Write out the data below exactly as given, without any of its pictures.

## Recorded data:
--------------------------------------------------

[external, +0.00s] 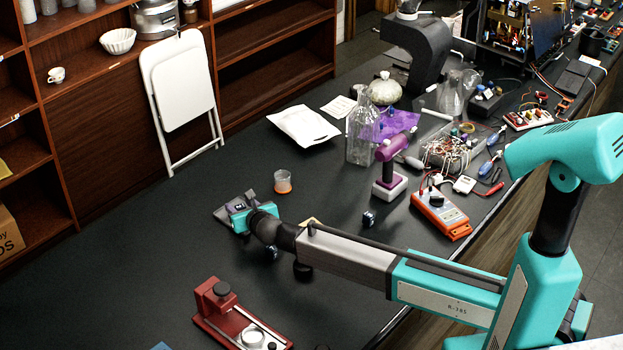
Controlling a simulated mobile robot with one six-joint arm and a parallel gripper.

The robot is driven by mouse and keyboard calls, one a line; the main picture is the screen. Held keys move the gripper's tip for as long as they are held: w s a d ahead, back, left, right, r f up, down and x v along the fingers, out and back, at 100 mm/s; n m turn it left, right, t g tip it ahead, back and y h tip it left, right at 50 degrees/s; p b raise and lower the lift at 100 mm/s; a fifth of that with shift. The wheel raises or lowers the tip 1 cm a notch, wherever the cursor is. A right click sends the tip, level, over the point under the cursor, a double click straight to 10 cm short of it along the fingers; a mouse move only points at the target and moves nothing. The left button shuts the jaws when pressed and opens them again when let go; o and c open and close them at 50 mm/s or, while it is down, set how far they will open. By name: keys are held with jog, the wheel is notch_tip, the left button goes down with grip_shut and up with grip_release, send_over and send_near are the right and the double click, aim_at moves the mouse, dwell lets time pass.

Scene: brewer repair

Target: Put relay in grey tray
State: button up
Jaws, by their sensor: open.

--------------------------------------------------

## Solution to this task:
[external, +0.00s] 
Controlling a simulated mobile robot with one six-joint arm and a parallel gripper.

The robot is driven by mouse and keyboard calls, one a line; the main picture is the screen. Held keys move the gripper's tip for as long as they are held: w s a d ahead, back, left, right, r f up, down and x v along the fingers, out and back, at 100 mm/s; n m turn it left, right, t g tip it ahead, back and y h tip it left, right at 50 degrees/s; p b raise and lower the lift at 100 mm/s; a fifth of that with shift. The wheel raises or lowers the tip 1 cm a notch, wherever the cursor is. A right click sends the tip, level, over the point under the cursor, a double click straight to 10 cm short of it along the fingers; a mouse move only points at the target and moves nothing. The left button shuts the jaws when pressed and opens them again when let go; o and c open and close them at 50 mm/s or, while it is down, set how far they will open. By name: keys are held with jog, the wheel is notch_tip, the left button goes down with grip_shut and up with grip_release, send_over and send_near are the right and the double click, aim_at moves the mouse, dwell lets time pass.

Scene: brewer repair

Target: Put relay in grey tray
State: button up
Jaws, by their sensor: open.

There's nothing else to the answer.